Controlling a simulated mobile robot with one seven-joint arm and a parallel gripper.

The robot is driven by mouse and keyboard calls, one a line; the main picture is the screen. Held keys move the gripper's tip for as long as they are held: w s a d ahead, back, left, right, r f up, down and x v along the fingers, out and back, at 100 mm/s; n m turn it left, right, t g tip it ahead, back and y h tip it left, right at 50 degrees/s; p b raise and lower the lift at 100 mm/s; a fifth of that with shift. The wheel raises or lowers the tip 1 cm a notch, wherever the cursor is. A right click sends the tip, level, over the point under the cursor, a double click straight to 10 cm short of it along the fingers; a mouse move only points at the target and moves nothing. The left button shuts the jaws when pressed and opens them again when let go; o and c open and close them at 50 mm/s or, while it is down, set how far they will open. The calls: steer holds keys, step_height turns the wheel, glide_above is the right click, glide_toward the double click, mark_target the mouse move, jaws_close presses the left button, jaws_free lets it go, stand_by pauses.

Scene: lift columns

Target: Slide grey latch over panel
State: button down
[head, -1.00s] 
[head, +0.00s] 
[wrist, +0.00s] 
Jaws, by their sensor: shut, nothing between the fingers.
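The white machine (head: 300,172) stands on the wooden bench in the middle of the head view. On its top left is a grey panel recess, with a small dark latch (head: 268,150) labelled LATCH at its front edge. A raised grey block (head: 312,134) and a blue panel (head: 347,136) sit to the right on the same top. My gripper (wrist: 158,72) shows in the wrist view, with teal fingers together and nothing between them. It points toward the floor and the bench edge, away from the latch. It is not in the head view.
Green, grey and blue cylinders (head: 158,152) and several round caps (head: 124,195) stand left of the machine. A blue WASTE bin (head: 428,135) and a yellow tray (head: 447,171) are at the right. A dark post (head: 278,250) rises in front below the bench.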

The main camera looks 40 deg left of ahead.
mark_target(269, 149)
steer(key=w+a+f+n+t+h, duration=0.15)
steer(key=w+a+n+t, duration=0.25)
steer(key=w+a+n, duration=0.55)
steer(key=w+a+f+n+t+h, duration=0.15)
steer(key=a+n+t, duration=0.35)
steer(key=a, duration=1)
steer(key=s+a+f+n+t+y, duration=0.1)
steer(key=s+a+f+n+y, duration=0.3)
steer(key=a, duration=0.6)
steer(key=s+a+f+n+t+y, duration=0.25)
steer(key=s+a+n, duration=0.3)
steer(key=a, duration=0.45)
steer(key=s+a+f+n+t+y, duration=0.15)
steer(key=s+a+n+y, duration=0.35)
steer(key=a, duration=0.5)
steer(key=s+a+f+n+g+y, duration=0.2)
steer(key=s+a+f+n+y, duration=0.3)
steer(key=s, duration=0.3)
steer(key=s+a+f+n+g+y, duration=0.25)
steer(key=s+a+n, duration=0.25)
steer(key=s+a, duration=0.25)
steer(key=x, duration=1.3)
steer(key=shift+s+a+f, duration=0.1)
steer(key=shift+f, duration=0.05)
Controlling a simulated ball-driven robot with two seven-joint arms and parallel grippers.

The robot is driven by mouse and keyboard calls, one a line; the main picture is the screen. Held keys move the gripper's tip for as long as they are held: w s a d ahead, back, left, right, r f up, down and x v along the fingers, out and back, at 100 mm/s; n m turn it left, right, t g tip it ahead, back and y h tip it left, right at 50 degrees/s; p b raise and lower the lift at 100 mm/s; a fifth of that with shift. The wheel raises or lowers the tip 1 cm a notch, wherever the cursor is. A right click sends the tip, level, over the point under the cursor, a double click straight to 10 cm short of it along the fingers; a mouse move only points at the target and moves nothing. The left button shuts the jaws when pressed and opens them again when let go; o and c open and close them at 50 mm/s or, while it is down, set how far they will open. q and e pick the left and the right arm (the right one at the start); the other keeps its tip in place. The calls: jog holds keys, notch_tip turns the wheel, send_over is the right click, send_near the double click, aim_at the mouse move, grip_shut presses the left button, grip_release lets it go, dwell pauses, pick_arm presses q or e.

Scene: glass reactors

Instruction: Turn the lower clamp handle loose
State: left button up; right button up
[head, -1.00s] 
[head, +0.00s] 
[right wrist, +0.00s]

» What you need to do
Extract the entries above verbatim.

» Completed task
Controlling a simulated mobile robot with one seven-joint arm and a parallel gripper.

The robot is driven by mouse and keyboard calls, one a line; the main picture is the screen. Held keys move the gripper's tip for as long as they are held: w s a d ahead, back, left, right, r f up, down and x v along the fingers, out and back, at 100 mm/s; n m turn it left, right, t g tip it ahead, back and y h tip it left, right at 50 degrees/s; p b raise and lower the lift at 100 mm/s; a fifth of that with shift. The wheel raises or lowers the tip 1 cm a notch, wherever the cursor is. A right click sends the tip, level, over the point under the cursor, a double click straight to 10 cm short of it along the fingers; a mouse move only points at the target and moves nothing. The left button shuts the jaws when pressed and opens them again when let go; o and c open and close them at 50 mm/s or, while it is down, set how far they will open. The calls: steer holds keys, step_height turns the wheel, glide_above is the right click, glide_toward the double click, mark_target the mouse move, jaws_close presses the left button, jaws_free lets it go, stand_by pauses.

Scene: lift columns

Target: Slide grey latch over panel
State: button down
[head, -1.00s] 
[head, +0.00s] 
[wrist, +0.00s] 
Jaws, by their sensor: shut, nothing between the fingers.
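The white machine (head: 300,172) stands on the wooden bench in the middle of the head view. On its top left is a grey panel recess, with a small dark latch (head: 268,150) labelled LATCH at its front edge. A raised grey block (head: 312,134) and a blue panel (head: 347,136) sit to the right on the same top. My gripper (wrist: 158,72) shows in the wrist view, with teal fingers together and nothing between them. It points toward the floor and the bench edge, away from the latch. It is not in the head view.
Green, grey and blue cylinders (head: 158,152) and several round caps (head: 124,195) stand left of the machine. A blue WASTE bin (head: 428,135) and a yellow tray (head: 447,171) are at the right. A dark post (head: 278,250) rises in front below the bench.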

The main camera looks 40 deg left of ahead.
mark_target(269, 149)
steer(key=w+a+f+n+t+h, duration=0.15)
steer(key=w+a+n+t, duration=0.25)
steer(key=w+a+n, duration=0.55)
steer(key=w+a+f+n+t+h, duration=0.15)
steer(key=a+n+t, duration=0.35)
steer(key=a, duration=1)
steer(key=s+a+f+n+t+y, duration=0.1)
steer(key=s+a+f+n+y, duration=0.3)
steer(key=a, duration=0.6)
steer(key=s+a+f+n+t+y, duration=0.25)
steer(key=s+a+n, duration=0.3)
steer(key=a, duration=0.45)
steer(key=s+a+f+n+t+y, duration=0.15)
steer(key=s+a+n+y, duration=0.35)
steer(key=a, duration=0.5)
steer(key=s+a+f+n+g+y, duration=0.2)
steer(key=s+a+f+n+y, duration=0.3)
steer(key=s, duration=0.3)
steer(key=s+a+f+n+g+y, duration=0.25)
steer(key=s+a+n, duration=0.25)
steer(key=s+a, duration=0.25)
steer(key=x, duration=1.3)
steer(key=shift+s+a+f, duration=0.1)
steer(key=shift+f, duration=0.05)
Controlling a simulated ball-driven robot with two seven-joint arms and parallel grippers.

The robot is driven by mouse and keyboard calls, one a line; the main picture is the screen. Held keys move the gripper's tip for as long as they are held: w s a d ahead, back, left, right, r f up, down and x v along the fingers, out and back, at 100 mm/s; n m turn it left, right, t g tip it ahead, back and y h tip it left, right at 50 degrees/s; p b raise and lower the lift at 100 mm/s; a fifth of that with shift. The wheel raises or lowers the tip 1 cm a notch, wherever the cursor is. A right click sends the tip, level, over the point under the cursor, a double click straight to 10 cm short of it along the fingers; a mouse move only points at the target and moves nothing. The left button shuts the jaws when pressed and opens them again when let go; o and c open and close them at 50 mm/s or, while it is down, set how far they will open. q and e pick the left and the right arm (the right one at the start); the other keeps its tip in place. The calls: jog holds keys, notch_tip turns the wheel, send_over is the right click, send_near the double click, aim_at the mouse move, grip_shut presses the left button, grip_release lets it go, dwell pauses, pick_arm presses q or e.

Scene: glass reactors

Instruction: Turn the lower clamp handle loose
State: left button up; right button up
[head, -1.00s] 
[head, +0.00s] 
[right wrist, +0.00s]

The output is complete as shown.